1. Andrew Raycroft, Boston. 44 GS, 13-29-0, 3.68 GAA, .822 svpt. The Calder Trophy curse is strong this year, with all three of the top candidates from 2003-04 (Raycroft, Mike Ryder and Trent Hunter) nowhere near their level of play from their rookie campaigns. Raycroft was shelled in his last two starts, posting goals-against averages of 8.33 and 7.20 in those games, and looks to have lost his starting spot to third-stringer Tim Thomas now that rookie Hannu Toivonen is out. The air around Raycroft is thick with trade-rumour talk, and one wonders if he's headed for a fate similar to former Bruins 'tender Jim Carey, who won the Vezina Trophy in his second season and was never heard from again.

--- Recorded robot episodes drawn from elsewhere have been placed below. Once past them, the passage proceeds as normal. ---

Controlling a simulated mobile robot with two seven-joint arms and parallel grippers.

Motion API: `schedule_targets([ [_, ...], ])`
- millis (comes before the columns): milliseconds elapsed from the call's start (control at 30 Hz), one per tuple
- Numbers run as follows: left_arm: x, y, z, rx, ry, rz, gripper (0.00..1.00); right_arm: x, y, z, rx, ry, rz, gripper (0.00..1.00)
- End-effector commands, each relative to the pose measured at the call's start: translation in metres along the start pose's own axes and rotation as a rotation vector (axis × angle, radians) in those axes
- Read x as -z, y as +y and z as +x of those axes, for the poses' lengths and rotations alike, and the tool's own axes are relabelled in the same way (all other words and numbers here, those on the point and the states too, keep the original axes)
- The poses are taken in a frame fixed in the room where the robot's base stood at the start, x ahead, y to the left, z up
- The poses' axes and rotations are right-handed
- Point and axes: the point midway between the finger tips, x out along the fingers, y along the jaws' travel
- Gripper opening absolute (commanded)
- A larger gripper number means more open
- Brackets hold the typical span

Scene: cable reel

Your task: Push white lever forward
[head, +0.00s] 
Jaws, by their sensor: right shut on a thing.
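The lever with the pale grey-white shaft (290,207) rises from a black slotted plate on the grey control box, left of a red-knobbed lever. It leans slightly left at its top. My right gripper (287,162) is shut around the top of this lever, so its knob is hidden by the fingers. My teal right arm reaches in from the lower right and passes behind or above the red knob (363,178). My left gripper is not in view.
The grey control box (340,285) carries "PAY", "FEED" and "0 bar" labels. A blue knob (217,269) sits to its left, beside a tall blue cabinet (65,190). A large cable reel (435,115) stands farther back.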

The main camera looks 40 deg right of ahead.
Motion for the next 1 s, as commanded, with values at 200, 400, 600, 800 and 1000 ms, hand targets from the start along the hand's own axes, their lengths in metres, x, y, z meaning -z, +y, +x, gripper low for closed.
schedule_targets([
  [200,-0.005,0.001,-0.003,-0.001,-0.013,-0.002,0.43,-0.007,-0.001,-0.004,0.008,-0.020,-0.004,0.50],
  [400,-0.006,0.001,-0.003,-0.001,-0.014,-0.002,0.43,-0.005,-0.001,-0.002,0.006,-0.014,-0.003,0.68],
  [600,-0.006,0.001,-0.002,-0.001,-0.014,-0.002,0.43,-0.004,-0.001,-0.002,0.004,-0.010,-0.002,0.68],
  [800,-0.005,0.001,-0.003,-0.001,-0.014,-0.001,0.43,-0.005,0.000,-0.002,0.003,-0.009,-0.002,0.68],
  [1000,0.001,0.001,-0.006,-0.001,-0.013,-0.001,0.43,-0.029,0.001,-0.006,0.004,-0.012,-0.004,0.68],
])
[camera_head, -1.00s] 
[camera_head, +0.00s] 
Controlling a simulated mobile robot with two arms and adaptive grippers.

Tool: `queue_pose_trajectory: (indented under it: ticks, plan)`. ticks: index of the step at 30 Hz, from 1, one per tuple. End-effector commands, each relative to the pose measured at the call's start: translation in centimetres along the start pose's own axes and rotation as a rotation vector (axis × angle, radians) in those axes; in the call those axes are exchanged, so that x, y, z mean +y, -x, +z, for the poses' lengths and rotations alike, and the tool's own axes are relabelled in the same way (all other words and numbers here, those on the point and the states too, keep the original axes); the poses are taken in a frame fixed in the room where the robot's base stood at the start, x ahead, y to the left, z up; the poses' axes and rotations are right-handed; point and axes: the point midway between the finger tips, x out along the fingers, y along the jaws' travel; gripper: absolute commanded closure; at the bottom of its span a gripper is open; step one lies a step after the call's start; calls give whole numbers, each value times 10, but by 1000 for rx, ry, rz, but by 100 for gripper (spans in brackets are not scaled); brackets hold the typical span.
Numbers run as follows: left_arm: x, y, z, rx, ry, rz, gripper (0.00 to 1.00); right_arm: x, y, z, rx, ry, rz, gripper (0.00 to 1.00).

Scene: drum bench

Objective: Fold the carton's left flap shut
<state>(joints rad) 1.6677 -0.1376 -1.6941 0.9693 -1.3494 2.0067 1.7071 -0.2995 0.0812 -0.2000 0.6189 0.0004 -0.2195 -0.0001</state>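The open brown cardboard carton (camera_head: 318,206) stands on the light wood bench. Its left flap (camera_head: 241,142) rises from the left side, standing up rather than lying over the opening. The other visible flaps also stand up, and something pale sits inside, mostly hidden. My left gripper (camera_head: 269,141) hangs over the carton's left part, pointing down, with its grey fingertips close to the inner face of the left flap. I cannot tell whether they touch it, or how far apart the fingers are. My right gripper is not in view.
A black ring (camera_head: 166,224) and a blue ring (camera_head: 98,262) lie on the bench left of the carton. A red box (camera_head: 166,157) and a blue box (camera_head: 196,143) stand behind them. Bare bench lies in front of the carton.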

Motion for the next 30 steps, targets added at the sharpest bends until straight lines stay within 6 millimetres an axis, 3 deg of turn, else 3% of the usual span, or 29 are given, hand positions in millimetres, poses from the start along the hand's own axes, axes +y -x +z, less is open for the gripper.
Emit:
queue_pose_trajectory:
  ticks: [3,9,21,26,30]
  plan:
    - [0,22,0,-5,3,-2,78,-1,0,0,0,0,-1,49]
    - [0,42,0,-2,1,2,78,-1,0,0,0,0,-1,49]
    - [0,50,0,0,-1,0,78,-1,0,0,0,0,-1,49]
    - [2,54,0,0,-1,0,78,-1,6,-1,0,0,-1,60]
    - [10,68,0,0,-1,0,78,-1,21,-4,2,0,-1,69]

And, here they are, your Team Implosion all-stars.

Goal. Raycroft
Defence. Aucoin-Tarnstrom
Forward. Guerin-Ribeiro-Recchi
Taxi squad. Hill, Satan, Zednik, Hejduk


At 10:19 a.m., January 18, 2006, Anonymous David Johnson said...

Gonchar and Khabibulin also deserve serious consideration for your list. Gonchar had seasons of 54, 57, 59, 67, and 58 points under the old NHL but this year he is barely on pace for 40 points, almost all on the PP. Five on five he has been useless. And Khabibulin has just been plain awful. Can't say much more than that about him.

At 11:58 a.m., January 18, 2006, Anonymous Anonymous said...

At first I wondered, "Why is James Mirtle writing about my fantasy team?"

At 12:46 p.m., January 18, 2006, Blogger James Mirtle said...

David — you're absolutely right. Those two, Khabibulin and Gonchar should have definitely made the cut.

I'll have to revise my methods next time.

At 11:07 a.m., January 20, 2006, Anonymous Anonymous said...

Don't forget Rick DiPietro. The new rules have completely killed his game. He seems to handle the puck twice as much in spite of the new rules.